General Motors (NYSE:GM) said its U.S. sales fell 5.2% in August, on an industrywide sales slowdown and what it characterized as "very tight" inventories of three hot-selling new crossover SUV models.
Despite the overall drop, good gains for some key products
The good news for GM (and GM shareholders) was that retail sales of some of its most profitable products continue to be very strong.
GM's crossovers and SUVs continue to shine bright. Retail sales of its biggest (and most profitable) truck-based SUVs were all up strongly, as were its small crossovers like the Chevy Trax and Buick Encore. Tight supplies of its three all-new midsize crossovers, the GMC Acadia, Buick Envision, and Cadillac XT5, held back sales growth to some extent. (But more are en route to dealers.)
GM's midsize Chevrolet Colorado and GMC Canyon pickups also posted strong retail sales gains, up 35% and 39% respectively. But overall sales of GM's big pickups were less impressive, as sales of the important Chevrolet Silverado line fell nearly 5%.
What else fell? Sedans. While GM's all-new compact Chevy Cruze managed a big year-over-year gain, its larger siblings did not: Sales of the new-last-year Malibu were off 5%, while the well-regarded, big Impala posted a 42% decline. Some of its upscale sedans didn't fare much better: The (also well-regarded) Cadillac CTS was off over 17%. But overall Cadillac sales were up 4%.
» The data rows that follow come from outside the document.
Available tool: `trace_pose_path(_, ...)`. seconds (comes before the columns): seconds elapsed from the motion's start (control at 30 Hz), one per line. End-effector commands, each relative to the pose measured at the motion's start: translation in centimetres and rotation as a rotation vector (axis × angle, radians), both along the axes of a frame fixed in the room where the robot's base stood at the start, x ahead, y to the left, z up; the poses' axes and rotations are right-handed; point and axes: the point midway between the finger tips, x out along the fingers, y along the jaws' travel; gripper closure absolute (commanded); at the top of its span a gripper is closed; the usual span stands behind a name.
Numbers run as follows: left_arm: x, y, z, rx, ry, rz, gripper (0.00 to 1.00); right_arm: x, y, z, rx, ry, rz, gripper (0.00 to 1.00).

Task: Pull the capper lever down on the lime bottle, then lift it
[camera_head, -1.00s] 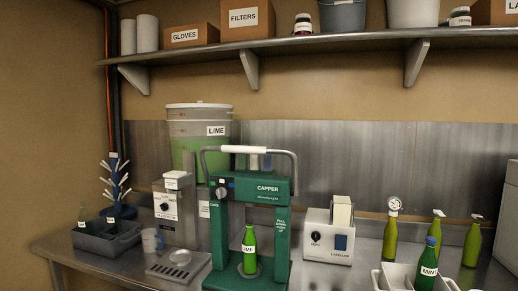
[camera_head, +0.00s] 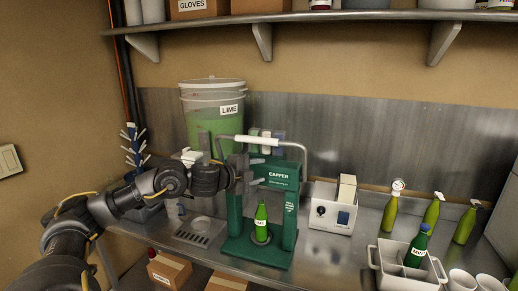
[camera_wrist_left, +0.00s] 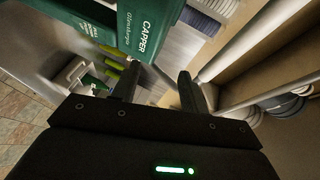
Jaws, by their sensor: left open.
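The green capper (camera_head: 280,178) stands on the counter, and its label also shows in the wrist view (camera_wrist_left: 143,32). Its lever, a grey frame with a white grip (camera_head: 252,139), is raised above the capper's head. The lime bottle (camera_head: 261,222), green with a white label, stands upright on the capper's base between the posts. My left gripper (camera_head: 258,172) is open and empty, in front of the capper's upper left side, below the white grip. In the left wrist view its two fingers (camera_wrist_left: 158,88) are spread with nothing between them. My right gripper is out of view.
A lime bucket (camera_head: 208,120) stands behind the capper. A labeller (camera_head: 332,208) is to its right, then several green bottles and a white carrier (camera_head: 378,256). A drip tray (camera_head: 200,232) is at left. A shelf (camera_head: 340,16) runs above.

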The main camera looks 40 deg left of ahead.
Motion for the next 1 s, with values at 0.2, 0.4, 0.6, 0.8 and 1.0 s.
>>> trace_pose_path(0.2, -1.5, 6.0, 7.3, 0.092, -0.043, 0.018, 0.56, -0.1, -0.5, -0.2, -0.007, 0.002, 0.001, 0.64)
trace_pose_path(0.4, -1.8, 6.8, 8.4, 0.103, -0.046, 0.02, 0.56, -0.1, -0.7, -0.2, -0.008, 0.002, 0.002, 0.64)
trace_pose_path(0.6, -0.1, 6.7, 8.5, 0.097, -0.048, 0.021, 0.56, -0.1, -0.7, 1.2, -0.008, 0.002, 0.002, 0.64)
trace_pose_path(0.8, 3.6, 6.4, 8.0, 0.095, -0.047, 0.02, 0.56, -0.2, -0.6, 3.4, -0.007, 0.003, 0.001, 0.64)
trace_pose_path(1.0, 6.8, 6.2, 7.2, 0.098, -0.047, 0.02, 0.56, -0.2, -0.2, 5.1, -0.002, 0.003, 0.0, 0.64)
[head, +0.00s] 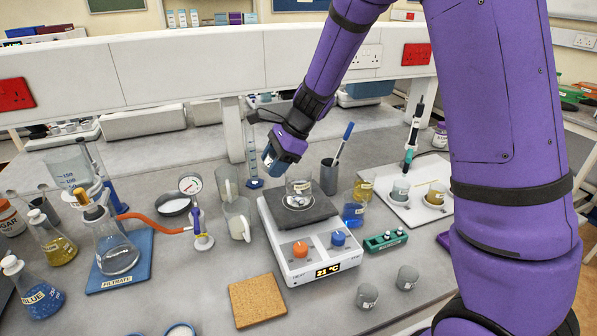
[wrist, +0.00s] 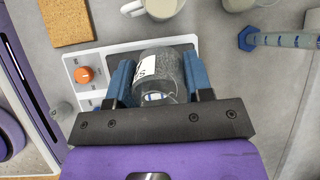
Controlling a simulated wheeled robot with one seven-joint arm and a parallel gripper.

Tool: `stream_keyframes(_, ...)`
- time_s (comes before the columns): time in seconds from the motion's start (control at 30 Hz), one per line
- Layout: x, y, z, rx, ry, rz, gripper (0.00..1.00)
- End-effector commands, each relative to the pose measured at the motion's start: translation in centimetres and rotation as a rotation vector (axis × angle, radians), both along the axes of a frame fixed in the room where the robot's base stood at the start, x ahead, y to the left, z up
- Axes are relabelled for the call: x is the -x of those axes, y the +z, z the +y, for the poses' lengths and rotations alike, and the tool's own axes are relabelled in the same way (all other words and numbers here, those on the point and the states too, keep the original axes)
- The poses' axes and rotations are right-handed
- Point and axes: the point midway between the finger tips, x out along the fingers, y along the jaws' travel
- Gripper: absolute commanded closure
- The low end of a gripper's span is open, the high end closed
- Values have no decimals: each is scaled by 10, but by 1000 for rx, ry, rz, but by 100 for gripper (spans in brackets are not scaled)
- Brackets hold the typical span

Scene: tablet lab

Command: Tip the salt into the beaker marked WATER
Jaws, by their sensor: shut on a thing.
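My gripper (head: 270,160) is up behind and left of the hotplate (head: 313,240) in the head view. In the wrist view its two blue fingers (wrist: 160,85) are shut on a clear glass vessel (wrist: 172,72) with a white label. I cannot read that label or tell whether salt is inside. A clear glass beaker (head: 299,194) stands upright on the hotplate's dark top, below and right of my gripper. It has a pale label too small to read as WATER and something white at its bottom.
A cork mat (head: 257,301) lies in front of the hotplate. Flasks crowd the left.

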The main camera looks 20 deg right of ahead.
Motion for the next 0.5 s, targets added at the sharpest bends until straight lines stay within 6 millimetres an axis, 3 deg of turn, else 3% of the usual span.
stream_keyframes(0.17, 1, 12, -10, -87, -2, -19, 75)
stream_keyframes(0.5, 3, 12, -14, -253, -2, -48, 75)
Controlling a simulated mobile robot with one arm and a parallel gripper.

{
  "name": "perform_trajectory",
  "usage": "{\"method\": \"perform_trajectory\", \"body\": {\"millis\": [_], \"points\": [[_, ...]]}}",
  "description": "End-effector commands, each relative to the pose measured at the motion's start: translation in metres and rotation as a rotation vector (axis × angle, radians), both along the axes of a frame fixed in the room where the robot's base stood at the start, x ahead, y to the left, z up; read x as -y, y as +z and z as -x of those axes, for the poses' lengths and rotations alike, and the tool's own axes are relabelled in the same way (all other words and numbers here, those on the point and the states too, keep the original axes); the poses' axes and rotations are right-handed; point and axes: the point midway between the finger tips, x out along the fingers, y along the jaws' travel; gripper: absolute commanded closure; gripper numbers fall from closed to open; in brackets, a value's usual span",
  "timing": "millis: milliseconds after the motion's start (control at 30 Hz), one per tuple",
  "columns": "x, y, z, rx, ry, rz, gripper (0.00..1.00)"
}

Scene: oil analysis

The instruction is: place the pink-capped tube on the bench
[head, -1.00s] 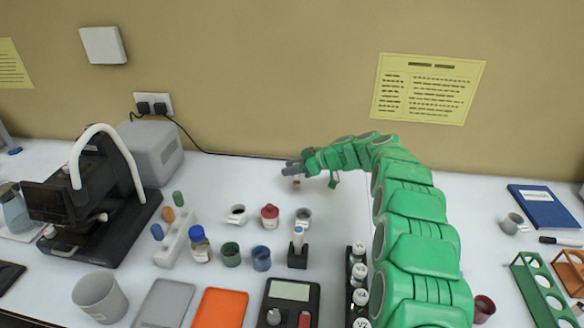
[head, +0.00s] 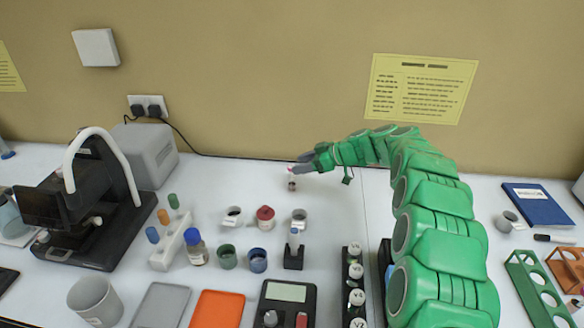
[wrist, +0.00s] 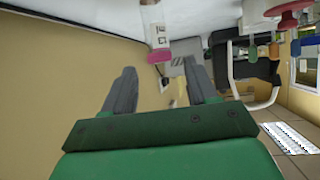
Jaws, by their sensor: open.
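The pink-capped tube (head: 292,182) stands upright on the white bench (head: 335,210) near the back wall in the head view. It shows in the wrist view with its pink cap (wrist: 160,55) and a pale label, just beyond the fingertips. My gripper (head: 301,164) is to the right of the tube's top and slightly above it in the head view. In the wrist view my gripper (wrist: 160,67) is open with nothing between its two grey fingers. The tube looks clear of both fingers.
White and red-lidded pots (head: 265,217), a tube stand (head: 293,255) and a row of capped vials (head: 354,280) stand in front. A rack (head: 175,245) and black instrument (head: 95,210) are at left. A black cable runs along the wall. Bench around the tube is clear.

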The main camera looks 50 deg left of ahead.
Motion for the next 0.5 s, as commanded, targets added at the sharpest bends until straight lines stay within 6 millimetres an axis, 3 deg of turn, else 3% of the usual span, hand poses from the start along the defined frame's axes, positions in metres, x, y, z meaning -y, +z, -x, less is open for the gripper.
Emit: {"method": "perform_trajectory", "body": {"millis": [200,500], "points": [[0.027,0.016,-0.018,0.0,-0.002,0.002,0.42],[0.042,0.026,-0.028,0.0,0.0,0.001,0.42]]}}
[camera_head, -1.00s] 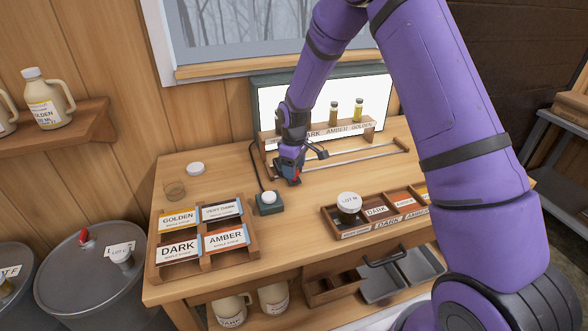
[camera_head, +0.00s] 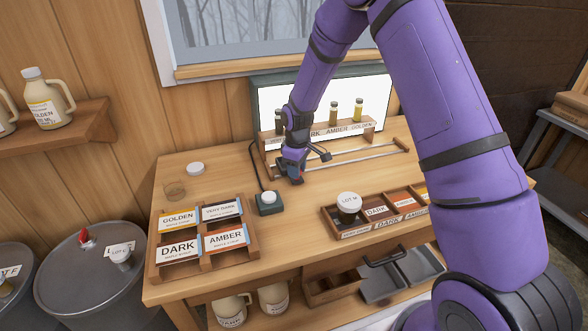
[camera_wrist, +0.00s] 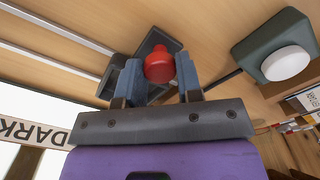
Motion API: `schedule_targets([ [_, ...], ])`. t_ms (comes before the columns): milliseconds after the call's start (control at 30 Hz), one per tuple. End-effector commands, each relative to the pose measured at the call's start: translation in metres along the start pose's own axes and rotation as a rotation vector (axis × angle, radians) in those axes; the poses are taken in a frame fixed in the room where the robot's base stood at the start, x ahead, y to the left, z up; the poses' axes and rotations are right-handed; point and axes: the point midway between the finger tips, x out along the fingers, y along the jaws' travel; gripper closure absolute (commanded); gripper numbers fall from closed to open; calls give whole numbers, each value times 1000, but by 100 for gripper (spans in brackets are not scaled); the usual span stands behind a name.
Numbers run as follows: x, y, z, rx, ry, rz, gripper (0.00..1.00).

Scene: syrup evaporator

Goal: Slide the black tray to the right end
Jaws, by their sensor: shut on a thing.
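The black tray (camera_wrist: 150,42) shows in the wrist view as a dark plate under a red knob (camera_wrist: 160,66). My gripper (camera_wrist: 160,78) has its two fingers closed on the red knob, one on each side. In the head view my gripper (camera_head: 294,178) is low over the table at the left part of two metal rails (camera_head: 355,158). The rails run from there to the right end block (camera_head: 402,144). In the head view my gripper mostly hides the tray.
Behind the rails stands a labelled rack (camera_head: 345,130) with small bottles before a bright panel. A dark box with a white button (camera_head: 268,198) sits just in front of my gripper. A sectioned wooden box (camera_head: 395,222) with a lidded jar (camera_head: 349,204) is front right.

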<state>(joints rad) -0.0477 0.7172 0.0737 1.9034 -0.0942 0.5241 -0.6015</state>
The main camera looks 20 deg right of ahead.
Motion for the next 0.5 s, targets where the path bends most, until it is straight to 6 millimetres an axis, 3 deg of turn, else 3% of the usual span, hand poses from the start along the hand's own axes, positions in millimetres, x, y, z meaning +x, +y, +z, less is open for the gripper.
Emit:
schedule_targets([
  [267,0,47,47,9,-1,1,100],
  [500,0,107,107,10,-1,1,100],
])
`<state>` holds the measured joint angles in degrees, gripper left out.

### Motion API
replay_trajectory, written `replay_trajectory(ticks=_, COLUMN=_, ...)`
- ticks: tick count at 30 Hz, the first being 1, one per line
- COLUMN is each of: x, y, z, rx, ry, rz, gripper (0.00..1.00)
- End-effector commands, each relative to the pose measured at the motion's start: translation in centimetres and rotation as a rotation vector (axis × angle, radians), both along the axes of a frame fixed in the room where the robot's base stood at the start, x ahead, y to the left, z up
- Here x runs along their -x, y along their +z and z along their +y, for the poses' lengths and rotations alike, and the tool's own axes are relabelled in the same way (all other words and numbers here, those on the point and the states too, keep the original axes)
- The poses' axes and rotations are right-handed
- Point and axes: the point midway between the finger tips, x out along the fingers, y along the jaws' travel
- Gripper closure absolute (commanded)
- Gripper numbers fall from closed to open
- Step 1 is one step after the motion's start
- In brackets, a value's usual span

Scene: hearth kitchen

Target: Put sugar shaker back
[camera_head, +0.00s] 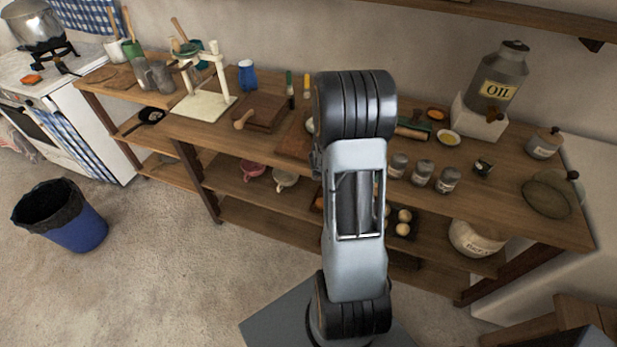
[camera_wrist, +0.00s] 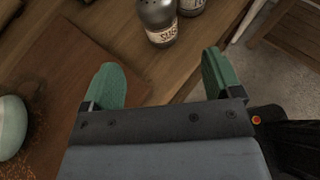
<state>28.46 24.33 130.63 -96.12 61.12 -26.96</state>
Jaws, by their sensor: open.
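The sugar shaker (camera_wrist: 158,22) is a dark metal shaker with a pale label reading "SUG". It stands on the wooden counter at the top of the wrist view, just beyond the fingertips and apart from them. My gripper (camera_wrist: 161,78) is open and empty, with its two green-padded fingers spread on either side below the shaker. In the head view several similar shakers (camera_head: 422,173) stand in a row right of my arm; their labels are too small to tell which is sugar. My gripper is hidden behind my arm there.
Another shaker (camera_wrist: 191,5) stands close beside the sugar one. A wooden board (camera_wrist: 65,75) and a pale green rounded object (camera_wrist: 11,126) are at left. The oil can (camera_head: 500,78) stands on a white block (camera_head: 478,120) at the back right. A lower shelf holds a large jar (camera_head: 474,240).

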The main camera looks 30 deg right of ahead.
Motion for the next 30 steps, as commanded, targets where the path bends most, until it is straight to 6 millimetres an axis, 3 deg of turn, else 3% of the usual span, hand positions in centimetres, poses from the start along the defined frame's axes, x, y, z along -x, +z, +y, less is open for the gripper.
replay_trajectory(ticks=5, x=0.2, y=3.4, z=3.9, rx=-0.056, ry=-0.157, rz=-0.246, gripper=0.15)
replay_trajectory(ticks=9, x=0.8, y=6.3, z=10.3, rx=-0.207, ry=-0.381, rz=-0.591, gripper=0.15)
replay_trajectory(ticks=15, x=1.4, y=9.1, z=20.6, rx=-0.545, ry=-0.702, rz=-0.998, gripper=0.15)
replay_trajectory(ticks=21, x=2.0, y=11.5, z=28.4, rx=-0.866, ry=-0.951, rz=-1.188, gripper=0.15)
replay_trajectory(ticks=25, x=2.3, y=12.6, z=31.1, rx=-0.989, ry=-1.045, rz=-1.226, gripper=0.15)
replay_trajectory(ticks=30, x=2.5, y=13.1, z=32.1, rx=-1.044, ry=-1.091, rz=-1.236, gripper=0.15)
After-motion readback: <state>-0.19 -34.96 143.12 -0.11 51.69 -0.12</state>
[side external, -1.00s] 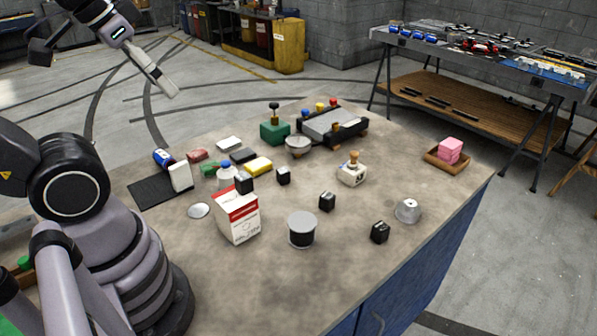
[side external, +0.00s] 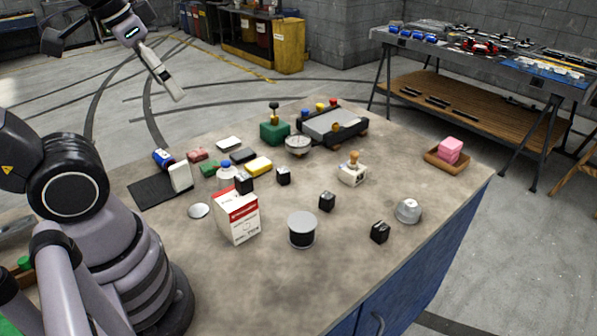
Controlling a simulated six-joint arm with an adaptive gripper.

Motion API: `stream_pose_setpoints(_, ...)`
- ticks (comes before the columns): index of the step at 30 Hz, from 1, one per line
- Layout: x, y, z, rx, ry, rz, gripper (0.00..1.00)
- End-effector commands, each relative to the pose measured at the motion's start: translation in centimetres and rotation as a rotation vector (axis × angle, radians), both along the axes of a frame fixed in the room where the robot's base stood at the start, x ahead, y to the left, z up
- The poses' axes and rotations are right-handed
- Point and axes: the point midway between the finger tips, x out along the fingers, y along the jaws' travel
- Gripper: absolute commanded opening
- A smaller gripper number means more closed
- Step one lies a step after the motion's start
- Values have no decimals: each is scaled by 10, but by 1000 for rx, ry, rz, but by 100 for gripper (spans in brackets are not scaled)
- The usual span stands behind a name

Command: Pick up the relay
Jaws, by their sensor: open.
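Several small black block-shaped parts that look like relays stand on the worktop. One (side external: 327,201) is near the middle, one (side external: 380,232) is nearer the front right edge, one (side external: 283,176) is farther back, and one (side external: 244,182) is behind the red-and-white box. I cannot tell which of them the task means. My gripper (side external: 176,94) is at the upper left, high up and well away from all of them. It is open and seen nearly side-on, with nothing visible in it.
On the worktop (side external: 300,275), a red-and-white box (side external: 238,217), a dark-sided spool (side external: 302,231), a metal cup (side external: 408,211) and a wooden-handled stamp (side external: 352,170) stand around the black parts. A pink block (side external: 450,150) sits in a wooden tray (side external: 433,159) at right. The front is clear.

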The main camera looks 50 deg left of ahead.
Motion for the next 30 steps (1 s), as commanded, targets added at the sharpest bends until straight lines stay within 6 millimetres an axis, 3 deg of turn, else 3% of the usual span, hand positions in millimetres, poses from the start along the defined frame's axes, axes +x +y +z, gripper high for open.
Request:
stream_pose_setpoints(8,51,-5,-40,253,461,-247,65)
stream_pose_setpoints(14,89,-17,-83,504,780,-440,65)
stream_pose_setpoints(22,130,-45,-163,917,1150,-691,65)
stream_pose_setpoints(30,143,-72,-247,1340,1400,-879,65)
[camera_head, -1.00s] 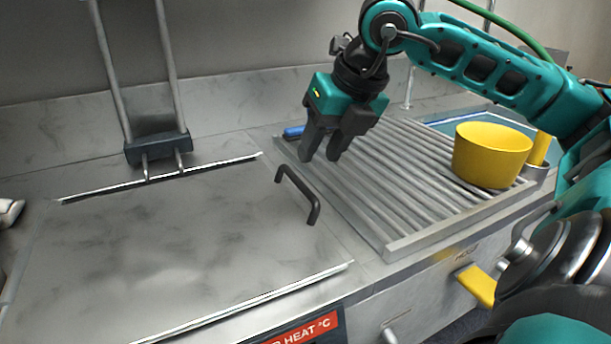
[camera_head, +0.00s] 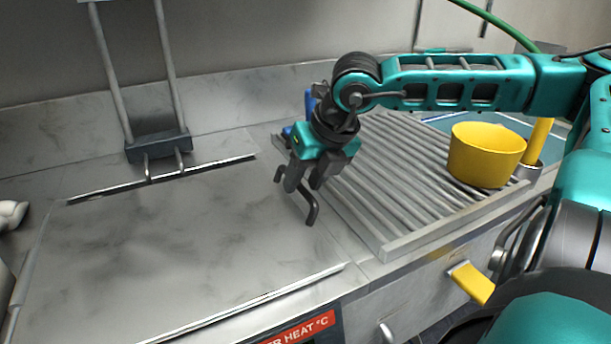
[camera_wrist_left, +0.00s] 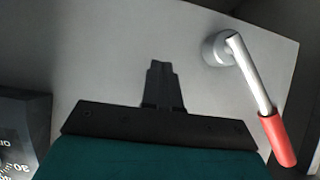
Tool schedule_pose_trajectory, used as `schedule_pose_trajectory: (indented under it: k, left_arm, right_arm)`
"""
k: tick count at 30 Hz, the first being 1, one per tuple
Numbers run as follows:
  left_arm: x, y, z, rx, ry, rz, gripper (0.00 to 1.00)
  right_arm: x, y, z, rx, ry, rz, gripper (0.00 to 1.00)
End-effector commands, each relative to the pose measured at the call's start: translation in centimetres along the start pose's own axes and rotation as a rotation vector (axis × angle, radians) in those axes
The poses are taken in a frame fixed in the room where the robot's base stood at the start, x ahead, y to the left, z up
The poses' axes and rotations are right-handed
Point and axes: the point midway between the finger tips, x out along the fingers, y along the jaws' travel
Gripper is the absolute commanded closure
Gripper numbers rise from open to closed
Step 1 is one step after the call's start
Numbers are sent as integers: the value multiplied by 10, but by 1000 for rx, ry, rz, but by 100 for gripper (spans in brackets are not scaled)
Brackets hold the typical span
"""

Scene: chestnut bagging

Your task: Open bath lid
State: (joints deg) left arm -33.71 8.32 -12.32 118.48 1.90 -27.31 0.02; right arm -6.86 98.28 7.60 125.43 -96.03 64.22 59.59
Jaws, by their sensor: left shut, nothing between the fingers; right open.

Despite the declines, GM has shown restraint on incentives and posted good pricing results. Its average transaction price (ATP) was $36,730 last month -- more than $2,500 higher than a year ago. Its incentives as a percentage of ATP were 11.1%, below the industry's 11.5% average, according to J.D. Power figures cited by GM.
Why GM now emphasizes its retail sales performance
GM relied heavily on fleet sales for many years, to the detriment of its bottom line. It has reduced its reliance on fleet sales over the last few years (greatly improving its profit margins). More recently, it has begun emphasizing retail sales in its monthly U.S. sales reports to drive home the message that it has changed its approach.
GM said its U.S. retail sales fell about 5% in August from a strong year-ago month, but noted that the drop was roughly in line with the overall industry's performance. It said that its mass-market Chevrolet brand likely gained 0.4 points of retail market share in August, its seventh monthly gain in eight months so far in 2016.
It also noted that its sales to daily rental fleets, traditionally a very low-profit business, are down 34% year to date. That's good news. Less-good news: Its more profitable commercial-fleet business, which consists largely of trucks, is running lower than expected.
The upshot for investors: GM is still on plan
After years of growth, it's probably jarring for auto investors to see the overall U.S. new-car market enter choppy waters. But up-and-down results are typical of a market that is at a cyclical plateau, as the U.S. market probably is now.
From a shareholder's perspective, GM is riding the chop pretty well. It continues to post good sales gains for some of its most profitable products and is slowly building its market share in the mass-market segments, all while getting strong pricing and resisting the temptation to crank up its incentives to chase sales volumes.